- **Stated goal**
Below are some records. Pull every line that contains the word "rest".

[Dataset entries]
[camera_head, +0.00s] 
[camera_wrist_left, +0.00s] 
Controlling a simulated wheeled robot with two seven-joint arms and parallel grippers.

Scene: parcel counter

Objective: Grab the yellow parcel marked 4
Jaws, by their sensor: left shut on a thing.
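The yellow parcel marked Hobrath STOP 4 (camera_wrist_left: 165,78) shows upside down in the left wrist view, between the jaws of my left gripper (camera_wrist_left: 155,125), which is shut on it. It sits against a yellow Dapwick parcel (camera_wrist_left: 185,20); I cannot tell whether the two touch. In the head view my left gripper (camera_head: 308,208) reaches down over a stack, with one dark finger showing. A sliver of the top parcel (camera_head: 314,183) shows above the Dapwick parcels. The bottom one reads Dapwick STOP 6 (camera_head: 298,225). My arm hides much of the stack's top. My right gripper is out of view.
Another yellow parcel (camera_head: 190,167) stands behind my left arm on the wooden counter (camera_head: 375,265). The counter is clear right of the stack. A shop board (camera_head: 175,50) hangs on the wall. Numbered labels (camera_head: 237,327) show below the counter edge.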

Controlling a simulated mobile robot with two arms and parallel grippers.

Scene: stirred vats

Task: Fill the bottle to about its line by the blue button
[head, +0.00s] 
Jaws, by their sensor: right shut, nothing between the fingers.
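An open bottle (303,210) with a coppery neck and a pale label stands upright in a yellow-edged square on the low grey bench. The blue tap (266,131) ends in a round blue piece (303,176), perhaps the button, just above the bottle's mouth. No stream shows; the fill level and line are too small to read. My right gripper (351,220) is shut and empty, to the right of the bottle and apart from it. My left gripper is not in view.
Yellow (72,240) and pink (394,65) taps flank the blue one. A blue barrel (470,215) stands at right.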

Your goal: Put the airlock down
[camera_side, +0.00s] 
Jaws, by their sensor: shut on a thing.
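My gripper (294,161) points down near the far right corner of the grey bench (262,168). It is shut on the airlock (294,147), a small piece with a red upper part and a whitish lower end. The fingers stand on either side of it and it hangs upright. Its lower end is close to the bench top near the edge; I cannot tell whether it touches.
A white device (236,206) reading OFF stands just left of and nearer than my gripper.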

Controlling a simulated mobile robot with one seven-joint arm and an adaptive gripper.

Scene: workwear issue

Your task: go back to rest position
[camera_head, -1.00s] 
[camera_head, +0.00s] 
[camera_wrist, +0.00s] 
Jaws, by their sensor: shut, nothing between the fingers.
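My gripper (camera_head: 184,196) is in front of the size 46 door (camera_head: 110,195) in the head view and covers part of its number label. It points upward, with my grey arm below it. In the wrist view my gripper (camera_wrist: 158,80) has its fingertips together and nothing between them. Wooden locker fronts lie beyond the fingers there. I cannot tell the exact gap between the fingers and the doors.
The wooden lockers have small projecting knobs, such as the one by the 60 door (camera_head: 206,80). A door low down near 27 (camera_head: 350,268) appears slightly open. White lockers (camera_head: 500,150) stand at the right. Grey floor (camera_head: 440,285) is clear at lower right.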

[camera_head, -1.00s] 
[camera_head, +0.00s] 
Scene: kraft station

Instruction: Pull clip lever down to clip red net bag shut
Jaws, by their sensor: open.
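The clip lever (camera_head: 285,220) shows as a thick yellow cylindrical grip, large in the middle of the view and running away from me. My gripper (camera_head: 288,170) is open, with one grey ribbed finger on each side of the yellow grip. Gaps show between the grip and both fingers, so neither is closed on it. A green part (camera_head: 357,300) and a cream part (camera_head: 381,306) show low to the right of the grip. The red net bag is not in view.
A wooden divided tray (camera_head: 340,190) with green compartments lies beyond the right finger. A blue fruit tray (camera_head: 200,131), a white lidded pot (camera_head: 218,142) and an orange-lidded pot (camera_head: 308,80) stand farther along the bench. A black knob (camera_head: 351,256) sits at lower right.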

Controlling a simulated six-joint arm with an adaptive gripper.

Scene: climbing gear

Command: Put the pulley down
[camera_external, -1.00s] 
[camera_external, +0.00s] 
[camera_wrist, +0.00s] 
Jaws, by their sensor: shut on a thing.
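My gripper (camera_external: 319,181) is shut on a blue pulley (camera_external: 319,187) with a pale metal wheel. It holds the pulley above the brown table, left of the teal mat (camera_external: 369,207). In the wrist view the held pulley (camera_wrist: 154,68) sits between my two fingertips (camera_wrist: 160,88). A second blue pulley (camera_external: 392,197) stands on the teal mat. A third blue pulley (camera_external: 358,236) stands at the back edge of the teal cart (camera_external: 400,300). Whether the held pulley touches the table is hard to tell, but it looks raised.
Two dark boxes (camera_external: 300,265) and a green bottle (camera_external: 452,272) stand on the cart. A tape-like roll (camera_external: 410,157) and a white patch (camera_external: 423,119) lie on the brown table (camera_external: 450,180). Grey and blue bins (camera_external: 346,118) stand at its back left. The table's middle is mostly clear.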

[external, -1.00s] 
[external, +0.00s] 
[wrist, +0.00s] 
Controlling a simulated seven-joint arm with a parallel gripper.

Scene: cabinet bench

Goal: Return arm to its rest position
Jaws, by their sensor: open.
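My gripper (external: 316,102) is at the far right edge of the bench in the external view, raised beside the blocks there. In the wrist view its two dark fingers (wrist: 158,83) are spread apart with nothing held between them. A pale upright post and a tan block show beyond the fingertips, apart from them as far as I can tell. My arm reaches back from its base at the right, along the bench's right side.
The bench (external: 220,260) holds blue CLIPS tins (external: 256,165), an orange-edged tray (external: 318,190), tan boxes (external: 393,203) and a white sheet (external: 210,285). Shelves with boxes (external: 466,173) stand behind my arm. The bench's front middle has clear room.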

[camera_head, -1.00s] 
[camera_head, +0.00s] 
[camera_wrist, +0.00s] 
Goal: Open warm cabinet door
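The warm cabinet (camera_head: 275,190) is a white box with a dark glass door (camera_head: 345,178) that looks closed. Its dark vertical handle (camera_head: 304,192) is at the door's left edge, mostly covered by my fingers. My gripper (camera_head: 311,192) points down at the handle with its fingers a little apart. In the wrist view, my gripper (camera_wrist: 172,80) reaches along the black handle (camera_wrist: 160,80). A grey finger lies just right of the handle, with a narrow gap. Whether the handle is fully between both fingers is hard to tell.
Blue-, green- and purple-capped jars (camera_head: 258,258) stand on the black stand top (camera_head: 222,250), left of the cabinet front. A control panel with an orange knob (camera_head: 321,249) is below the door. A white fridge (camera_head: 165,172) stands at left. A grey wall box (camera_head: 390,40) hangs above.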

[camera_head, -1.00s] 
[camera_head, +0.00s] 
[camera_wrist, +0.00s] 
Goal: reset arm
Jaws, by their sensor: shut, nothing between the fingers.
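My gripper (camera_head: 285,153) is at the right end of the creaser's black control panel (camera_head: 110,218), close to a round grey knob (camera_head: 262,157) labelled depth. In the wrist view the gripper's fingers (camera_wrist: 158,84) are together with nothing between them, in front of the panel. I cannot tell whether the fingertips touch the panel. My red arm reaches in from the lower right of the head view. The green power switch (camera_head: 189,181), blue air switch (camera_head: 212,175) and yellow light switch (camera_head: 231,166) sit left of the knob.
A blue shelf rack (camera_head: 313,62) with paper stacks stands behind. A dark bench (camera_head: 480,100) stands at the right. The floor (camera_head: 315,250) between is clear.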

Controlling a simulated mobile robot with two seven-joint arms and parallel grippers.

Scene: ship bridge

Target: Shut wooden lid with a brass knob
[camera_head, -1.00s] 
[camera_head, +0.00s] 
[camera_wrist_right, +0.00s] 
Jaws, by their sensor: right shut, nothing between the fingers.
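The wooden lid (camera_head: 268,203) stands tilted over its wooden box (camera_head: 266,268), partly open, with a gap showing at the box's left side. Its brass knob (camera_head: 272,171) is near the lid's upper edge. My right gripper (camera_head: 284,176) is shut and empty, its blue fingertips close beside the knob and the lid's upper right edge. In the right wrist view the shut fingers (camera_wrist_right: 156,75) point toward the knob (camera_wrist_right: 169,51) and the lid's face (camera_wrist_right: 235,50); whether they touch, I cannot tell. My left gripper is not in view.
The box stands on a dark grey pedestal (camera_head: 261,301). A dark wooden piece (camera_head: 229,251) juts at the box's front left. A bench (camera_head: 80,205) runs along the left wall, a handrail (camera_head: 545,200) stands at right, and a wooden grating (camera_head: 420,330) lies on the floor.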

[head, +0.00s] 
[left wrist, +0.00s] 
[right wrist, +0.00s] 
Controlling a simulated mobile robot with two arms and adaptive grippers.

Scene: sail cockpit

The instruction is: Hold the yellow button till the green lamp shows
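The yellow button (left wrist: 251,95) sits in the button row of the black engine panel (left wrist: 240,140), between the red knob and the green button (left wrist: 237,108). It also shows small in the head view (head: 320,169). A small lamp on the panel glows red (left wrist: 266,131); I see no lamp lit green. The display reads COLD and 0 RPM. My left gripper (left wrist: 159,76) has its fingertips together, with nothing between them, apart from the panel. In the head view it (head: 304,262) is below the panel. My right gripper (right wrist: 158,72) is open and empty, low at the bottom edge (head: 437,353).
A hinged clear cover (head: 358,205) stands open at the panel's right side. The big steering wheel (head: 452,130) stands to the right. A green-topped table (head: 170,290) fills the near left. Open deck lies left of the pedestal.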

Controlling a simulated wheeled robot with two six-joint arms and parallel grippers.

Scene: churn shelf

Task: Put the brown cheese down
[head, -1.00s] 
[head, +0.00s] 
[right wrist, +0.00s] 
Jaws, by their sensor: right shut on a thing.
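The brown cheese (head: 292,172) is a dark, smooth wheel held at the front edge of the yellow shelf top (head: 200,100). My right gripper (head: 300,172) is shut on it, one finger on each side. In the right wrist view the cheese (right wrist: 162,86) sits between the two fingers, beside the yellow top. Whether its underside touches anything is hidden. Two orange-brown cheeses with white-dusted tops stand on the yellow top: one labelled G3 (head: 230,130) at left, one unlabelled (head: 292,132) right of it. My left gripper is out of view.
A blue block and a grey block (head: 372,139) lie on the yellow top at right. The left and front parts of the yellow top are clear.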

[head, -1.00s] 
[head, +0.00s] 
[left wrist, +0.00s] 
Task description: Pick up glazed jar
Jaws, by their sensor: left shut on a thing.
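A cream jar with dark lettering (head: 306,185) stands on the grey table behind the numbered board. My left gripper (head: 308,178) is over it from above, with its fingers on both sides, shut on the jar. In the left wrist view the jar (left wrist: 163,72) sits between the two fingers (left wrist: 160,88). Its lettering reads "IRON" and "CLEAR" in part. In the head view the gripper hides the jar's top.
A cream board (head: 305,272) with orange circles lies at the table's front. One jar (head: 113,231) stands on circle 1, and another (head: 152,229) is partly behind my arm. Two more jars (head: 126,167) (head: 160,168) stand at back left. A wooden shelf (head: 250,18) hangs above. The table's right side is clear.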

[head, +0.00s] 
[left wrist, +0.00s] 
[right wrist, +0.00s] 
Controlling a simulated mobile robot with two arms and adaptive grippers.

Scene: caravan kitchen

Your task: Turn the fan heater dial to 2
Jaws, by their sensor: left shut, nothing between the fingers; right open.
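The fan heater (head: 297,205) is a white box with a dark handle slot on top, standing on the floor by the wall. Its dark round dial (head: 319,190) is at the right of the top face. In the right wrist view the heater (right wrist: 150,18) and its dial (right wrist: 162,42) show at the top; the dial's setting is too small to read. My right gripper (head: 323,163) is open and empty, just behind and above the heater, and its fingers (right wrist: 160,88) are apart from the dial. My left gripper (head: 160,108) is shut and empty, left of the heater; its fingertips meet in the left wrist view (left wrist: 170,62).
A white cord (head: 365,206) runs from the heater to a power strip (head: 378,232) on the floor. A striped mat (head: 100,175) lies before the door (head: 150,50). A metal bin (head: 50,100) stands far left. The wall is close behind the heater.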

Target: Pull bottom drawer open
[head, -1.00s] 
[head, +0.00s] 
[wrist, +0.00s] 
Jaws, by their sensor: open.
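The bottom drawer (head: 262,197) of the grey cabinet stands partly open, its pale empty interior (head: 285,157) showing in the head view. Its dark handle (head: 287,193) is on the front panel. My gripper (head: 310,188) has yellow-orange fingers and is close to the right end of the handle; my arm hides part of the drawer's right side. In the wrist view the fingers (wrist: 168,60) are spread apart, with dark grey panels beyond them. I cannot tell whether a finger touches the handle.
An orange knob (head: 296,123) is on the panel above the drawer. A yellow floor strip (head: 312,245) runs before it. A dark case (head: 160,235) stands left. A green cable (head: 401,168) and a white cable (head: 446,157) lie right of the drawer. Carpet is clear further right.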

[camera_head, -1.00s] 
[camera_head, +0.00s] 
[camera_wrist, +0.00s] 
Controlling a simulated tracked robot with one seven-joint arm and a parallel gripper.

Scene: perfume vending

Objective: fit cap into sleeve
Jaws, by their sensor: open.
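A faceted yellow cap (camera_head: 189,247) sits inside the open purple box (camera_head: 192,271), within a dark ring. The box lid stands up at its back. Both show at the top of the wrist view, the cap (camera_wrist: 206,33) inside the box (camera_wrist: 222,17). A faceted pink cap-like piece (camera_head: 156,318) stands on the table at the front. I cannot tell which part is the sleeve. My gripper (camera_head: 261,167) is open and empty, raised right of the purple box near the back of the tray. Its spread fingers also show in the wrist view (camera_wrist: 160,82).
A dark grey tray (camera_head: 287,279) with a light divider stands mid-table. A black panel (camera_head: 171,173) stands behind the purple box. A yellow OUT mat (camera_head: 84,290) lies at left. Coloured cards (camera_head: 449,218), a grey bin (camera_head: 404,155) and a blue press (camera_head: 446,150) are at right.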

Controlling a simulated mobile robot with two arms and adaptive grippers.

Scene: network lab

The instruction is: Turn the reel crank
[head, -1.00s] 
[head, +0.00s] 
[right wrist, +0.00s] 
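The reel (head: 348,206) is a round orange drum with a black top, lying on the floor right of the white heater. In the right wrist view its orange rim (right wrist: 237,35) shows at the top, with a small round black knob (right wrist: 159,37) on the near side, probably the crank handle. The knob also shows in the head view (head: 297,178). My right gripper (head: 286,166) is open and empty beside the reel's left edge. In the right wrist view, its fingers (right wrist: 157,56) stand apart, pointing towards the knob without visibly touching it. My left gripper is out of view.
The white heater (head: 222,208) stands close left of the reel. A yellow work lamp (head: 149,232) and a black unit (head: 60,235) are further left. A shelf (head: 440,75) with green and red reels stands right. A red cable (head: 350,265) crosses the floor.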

- **Result of the task**
Your task: go back to rest position
Goal: Return arm to its rest position

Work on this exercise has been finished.